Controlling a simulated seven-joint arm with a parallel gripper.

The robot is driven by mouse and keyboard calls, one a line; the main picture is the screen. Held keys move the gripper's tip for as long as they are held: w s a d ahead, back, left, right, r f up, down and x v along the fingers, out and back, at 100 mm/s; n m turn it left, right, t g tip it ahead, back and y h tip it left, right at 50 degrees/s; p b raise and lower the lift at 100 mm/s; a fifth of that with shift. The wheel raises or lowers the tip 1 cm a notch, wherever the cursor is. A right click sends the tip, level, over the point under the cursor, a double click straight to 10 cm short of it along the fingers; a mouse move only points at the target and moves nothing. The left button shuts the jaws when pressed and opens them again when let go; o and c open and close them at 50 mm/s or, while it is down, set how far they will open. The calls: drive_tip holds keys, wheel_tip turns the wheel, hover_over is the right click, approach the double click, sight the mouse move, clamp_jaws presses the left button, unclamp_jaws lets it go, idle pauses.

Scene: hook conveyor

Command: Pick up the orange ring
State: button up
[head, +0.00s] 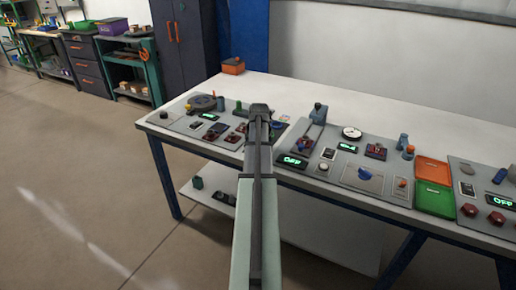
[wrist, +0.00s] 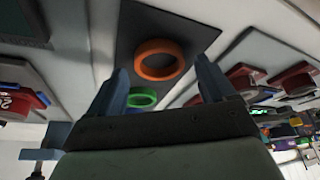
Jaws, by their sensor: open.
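The orange ring (wrist: 159,60) lies on a dark flat pad (wrist: 200,32) in the wrist view, just beyond my fingertips. My gripper (wrist: 162,80) is open, with its two fingers apart and nothing held between them. In the head view my gripper (head: 259,110) is over the table's control panels. I cannot make out the orange ring in the head view; my arm covers part of that area. A green ring (wrist: 142,97) shows in the wrist view near the left finger.
Grey panels with switches and dials line the white table (head: 375,94). An orange tray (head: 432,171) and a green tray (head: 435,199) sit at the right. A small orange box (head: 233,67) stands at the far corner. The table's back strip is clear.

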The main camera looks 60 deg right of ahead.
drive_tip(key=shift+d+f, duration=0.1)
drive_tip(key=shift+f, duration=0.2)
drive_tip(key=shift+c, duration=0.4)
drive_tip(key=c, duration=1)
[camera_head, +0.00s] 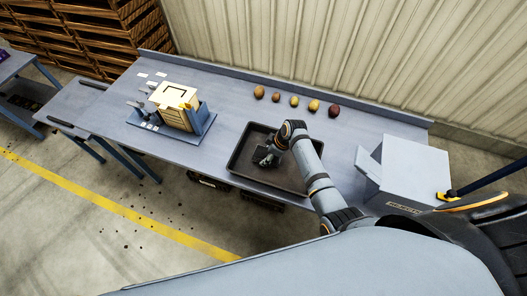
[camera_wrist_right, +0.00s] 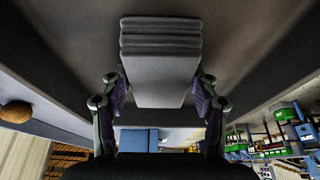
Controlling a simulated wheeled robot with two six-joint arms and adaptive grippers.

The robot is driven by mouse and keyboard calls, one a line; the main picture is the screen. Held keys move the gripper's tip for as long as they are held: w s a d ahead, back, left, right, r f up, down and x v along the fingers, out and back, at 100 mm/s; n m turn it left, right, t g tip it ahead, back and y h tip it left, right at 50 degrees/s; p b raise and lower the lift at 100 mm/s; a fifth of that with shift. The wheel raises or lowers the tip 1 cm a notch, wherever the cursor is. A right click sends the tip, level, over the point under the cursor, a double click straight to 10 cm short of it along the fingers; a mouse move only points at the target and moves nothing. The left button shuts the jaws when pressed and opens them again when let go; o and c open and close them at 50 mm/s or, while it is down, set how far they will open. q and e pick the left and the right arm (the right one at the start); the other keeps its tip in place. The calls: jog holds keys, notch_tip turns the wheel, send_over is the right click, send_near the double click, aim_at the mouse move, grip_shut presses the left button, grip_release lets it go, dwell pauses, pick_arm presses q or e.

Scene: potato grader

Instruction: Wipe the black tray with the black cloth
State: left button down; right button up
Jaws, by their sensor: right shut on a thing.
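The black tray (camera_head: 243,168) lies on the grey workbench, a shallow rectangle with raised rims. In the right wrist view its dark inner surface (camera_wrist_right: 60,45) fills the upper part. My right gripper (camera_head: 266,157) is inside the tray's outline, towards its upper middle. In the wrist view the right gripper (camera_wrist_right: 160,97) is shut on the folded cloth (camera_wrist_right: 160,55), which looks grey in this light and shows several stacked layers. The cloth is close to the tray's surface; I cannot tell whether it touches. In the head view the cloth is hard to make out beneath the gripper. My left gripper is not in view.
Several potatoes (camera_head: 294,102) lie in a row behind the tray. A yellow crate (camera_head: 173,97) on a blue stand is to the left. A grey box-shaped unit (camera_head: 413,170) stands right of the tray. A corrugated wall (camera_head: 350,50) rises behind the bench (camera_head: 215,110).

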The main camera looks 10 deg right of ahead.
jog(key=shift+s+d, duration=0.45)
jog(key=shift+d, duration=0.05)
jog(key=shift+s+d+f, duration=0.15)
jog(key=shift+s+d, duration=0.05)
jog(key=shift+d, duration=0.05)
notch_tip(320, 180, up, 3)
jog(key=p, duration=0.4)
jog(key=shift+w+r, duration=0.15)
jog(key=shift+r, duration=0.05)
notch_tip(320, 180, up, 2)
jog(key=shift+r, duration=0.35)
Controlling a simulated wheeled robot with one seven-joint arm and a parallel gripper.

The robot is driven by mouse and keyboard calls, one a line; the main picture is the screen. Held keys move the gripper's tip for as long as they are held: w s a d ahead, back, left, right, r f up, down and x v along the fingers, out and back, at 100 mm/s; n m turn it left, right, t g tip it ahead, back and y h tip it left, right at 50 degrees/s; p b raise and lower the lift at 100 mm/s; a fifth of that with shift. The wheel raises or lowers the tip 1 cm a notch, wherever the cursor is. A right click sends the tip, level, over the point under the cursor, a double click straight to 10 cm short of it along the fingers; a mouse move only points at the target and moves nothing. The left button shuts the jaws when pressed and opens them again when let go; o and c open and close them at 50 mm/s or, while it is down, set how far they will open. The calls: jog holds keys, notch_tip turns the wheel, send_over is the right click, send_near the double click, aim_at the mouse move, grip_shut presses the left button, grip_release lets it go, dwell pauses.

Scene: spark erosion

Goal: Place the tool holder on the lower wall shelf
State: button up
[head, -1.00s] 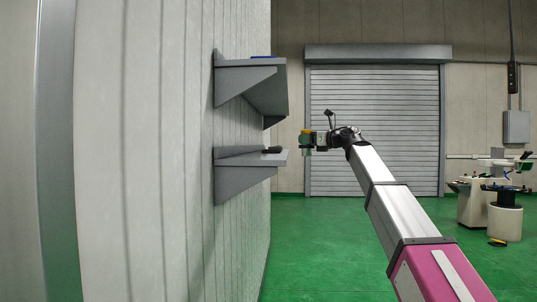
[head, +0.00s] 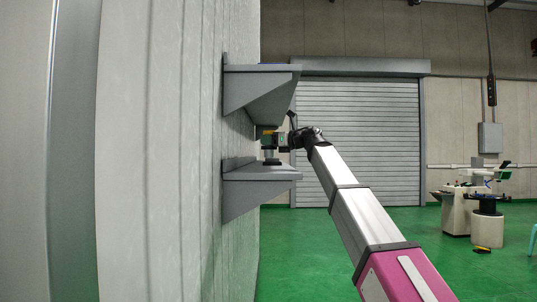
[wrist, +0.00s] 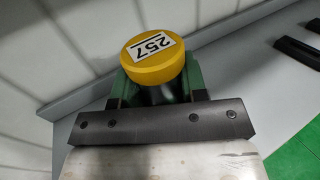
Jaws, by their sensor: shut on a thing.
※
DO THIS » Every entry should be returned exactly as written, minus the pictures.

RESPONSE BELOW »
Controlling a simulated seven-joint arm with a parallel gripper.

The robot is driven by mouse and keyboard calls, one a line; the main picture is the screen. Held keys move the gripper's tip for as long as they are held: w s a d ahead, back, left, right, r f up, down and x v along the fingers, out and back, at 100 mm/s; n m turn it left, right, t g tip it ahead, back and y h tip it left, right at 50 degrees/s; p b raise and lower the lift at 100 mm/s; a fifth of that with shift. The wheel raises or lowers the tip 1 cm a notch, wherever the cursor is. A right click sends the tip, level, over the point under the cursor, a double click straight to 10 cm short of it along the fingers; a mouse move only points at the target and moves nothing. The left button shuts the jaws when pressed and opens them again when let go; o and c open and close them at 50 mm/s or, while it is down, set how far they will open. The calls: drive_tip holds keys, wheel_tip turns the wheel, hover_over is the right click, approach the double click, sight the mouse move, clamp_jaws presses the left button, unclamp_jaws lets it go, idle pauses.

Scene: hook conveyor

Command: Pick up the orange ring
State: button up
[head, +0.00s] 
[wrist, +0.00s] 
Jaws, by their sensor: open.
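The orange ring (wrist: 159,60) lies on a dark flat pad (wrist: 200,32) in the wrist view, just beyond my fingertips. My gripper (wrist: 162,80) is open, with its two fingers apart and nothing held between them. In the head view my gripper (head: 259,110) is over the table's control panels. I cannot make out the orange ring in the head view; my arm covers part of that area. A green ring (wrist: 142,97) shows in the wrist view near the left finger.
Grey panels with switches and dials line the white table (head: 375,94). An orange tray (head: 432,171) and a green tray (head: 435,199) sit at the right. A small orange box (head: 233,67) stands at the far corner. The table's back strip is clear.

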The main camera looks 60 deg right of ahead.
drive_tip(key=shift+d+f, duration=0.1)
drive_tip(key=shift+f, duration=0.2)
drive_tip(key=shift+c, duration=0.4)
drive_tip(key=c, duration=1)
[camera_head, +0.00s] 
[camera_wrist_right, +0.00s] 
Controlling a simulated wheeled robot with two six-joint arms and adaptive grippers.

The robot is driven by mouse and keyboard calls, one a line; the main picture is the screen. Held keys move the gripper's tip for as long as they are held: w s a d ahead, back, left, right, r f up, down and x v along the fingers, out and back, at 100 mm/s; n m turn it left, right, t g tip it ahead, back and y h tip it left, right at 50 degrees/s; p b raise and lower the lift at 100 mm/s; a fifth of that with shift. The wheel raises or lowers the tip 1 cm a notch, wherever the cursor is. A right click sends the tip, level, over the point under the cursor, a double click straight to 10 cm short of it along the fingers; a mouse move only points at the target and moves nothing. The left button shuts the jaws when pressed and opens them again when let go; o and c open and close them at 50 mm/s or, while it is down, set how far they will open. q and e pick the left and the right arm (the right one at the start); the other keeps its tip in place. The calls: jog holds keys, notch_tip turns the wheel, send_over is the right click, send_near the double click, aim_at the mouse move, grip_shut presses the left button, grip_release lets it go, dwell pauses, pick_arm presses q or e.

Scene: potato grader

Instruction: Wipe the black tray with the black cloth
State: left button down; right button up
Jaws, by their sensor: right shut on a thing.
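The black tray (camera_head: 243,168) lies on the grey workbench, a shallow rectangle with raised rims. In the right wrist view its dark inner surface (camera_wrist_right: 60,45) fills the upper part. My right gripper (camera_head: 266,157) is inside the tray's outline, towards its upper middle. In the wrist view the right gripper (camera_wrist_right: 160,97) is shut on the folded cloth (camera_wrist_right: 160,55), which looks grey in this light and shows several stacked layers. The cloth is close to the tray's surface; I cannot tell whether it touches. In the head view the cloth is hard to make out beneath the gripper. My left gripper is not in view.
Several potatoes (camera_head: 294,102) lie in a row behind the tray. A yellow crate (camera_head: 173,97) on a blue stand is to the left. A grey box-shaped unit (camera_head: 413,170) stands right of the tray. A corrugated wall (camera_head: 350,50) rises behind the bench (camera_head: 215,110).

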The main camera looks 10 deg right of ahead.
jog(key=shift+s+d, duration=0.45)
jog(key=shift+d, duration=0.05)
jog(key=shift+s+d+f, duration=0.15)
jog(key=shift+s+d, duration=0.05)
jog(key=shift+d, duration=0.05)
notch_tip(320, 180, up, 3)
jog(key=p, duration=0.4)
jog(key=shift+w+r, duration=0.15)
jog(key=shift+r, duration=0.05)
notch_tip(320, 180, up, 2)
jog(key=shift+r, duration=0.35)
Controlling a simulated wheeled robot with one seven-joint arm and a parallel gripper.

The robot is driven by mouse and keyboard calls, one a line; the main picture is the screen. Held keys move the gripper's tip for as long as they are held: w s a d ahead, back, left, right, r f up, down and x v along the fingers, out and back, at 100 mm/s; n m turn it left, right, t g tip it ahead, back and y h tip it left, right at 50 degrees/s; p b raise and lower the lift at 100 mm/s; a fifth of that with shift. The wheel raises or lowers the tip 1 cm a notch, wherever the cursor is. A right click sends the tip, level, over the point under the cursor, a double click straight to 10 cm short of it along the fingers; a mouse move only points at the target and moves nothing. The left button shuts the jaws when pressed and opens them again when let go; o and c open and close them at 50 mm/s or, while it is down, set how far they will open. The calls: jog holds keys, notch_tip turns the wheel, send_over is the right click, send_near the double click, aim_at the mouse move, grip_shut presses the left button, grip_release lets it go, dwell pauses.

Scene: spark erosion

Goal: Place the tool holder on the lower wall shelf
State: button up
[head, -1.00s] 
[head, +0.00s] 
[wrist, +0.00s] 
Jaws, by their sensor: shut on a thing.

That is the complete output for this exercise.